- [Work instructions] Go through the data below and copy it exactly, skipping every picture.

## Start

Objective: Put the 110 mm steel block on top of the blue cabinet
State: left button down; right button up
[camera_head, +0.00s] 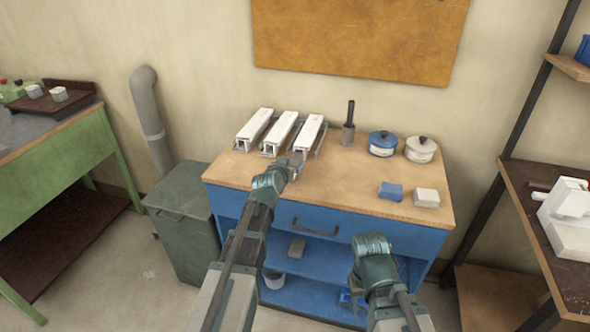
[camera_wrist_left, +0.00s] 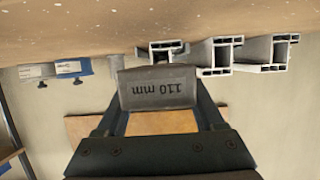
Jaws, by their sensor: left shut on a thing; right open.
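The 110 mm steel block (camera_wrist_left: 158,88) is a grey block with its "110 mm" label upside down in the left wrist view. My left gripper (camera_wrist_left: 160,104) is shut on it, one finger on each side. In the head view, my left gripper (camera_head: 291,164) is over the wooden top of the blue cabinet (camera_head: 345,185), just in front of the white profiles; the block is mostly hidden there. I cannot tell whether the block touches the top. My right gripper (camera_head: 352,296) is open, low in front of the cabinet's open shelves, and partly hidden by its arm.
Several white profiles (camera_head: 280,132) lie on a rack at the back left of the top. A dark-handled tool (camera_head: 348,130), a blue pot (camera_head: 382,144), a white pot (camera_head: 420,149), a blue block (camera_head: 390,191) and a white block (camera_head: 426,197) stand right. The top's front middle is clear.

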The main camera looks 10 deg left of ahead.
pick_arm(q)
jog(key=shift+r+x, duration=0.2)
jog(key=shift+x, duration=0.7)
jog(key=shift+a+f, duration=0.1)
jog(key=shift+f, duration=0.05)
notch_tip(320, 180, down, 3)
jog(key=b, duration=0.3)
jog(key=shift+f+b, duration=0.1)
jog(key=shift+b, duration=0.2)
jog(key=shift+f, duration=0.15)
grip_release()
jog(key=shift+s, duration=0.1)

## End

- [Solution to the problem]
Objective: Put the 110 mm steel block on top of the blue cabinet
State: left button down; right button up
[camera_head, +0.00s] 
[camera_wrist_left, +0.00s] 
Jaws, by their sensor: left shut on a thing; right open.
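The 110 mm steel block (camera_wrist_left: 158,88) is a grey block with its "110 mm" label upside down in the left wrist view. My left gripper (camera_wrist_left: 160,104) is shut on it, one finger on each side. In the head view, my left gripper (camera_head: 291,164) is over the wooden top of the blue cabinet (camera_head: 345,185), just in front of the white profiles; the block is mostly hidden there. I cannot tell whether the block touches the top. My right gripper (camera_head: 352,296) is open, low in front of the cabinet's open shelves, and partly hidden by its arm.
Several white profiles (camera_head: 280,132) lie on a rack at the back left of the top. A dark-handled tool (camera_head: 348,130), a blue pot (camera_head: 382,144), a white pot (camera_head: 420,149), a blue block (camera_head: 390,191) and a white block (camera_head: 426,197) stand right. The top's front middle is clear.

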The main camera looks 10 deg left of ahead.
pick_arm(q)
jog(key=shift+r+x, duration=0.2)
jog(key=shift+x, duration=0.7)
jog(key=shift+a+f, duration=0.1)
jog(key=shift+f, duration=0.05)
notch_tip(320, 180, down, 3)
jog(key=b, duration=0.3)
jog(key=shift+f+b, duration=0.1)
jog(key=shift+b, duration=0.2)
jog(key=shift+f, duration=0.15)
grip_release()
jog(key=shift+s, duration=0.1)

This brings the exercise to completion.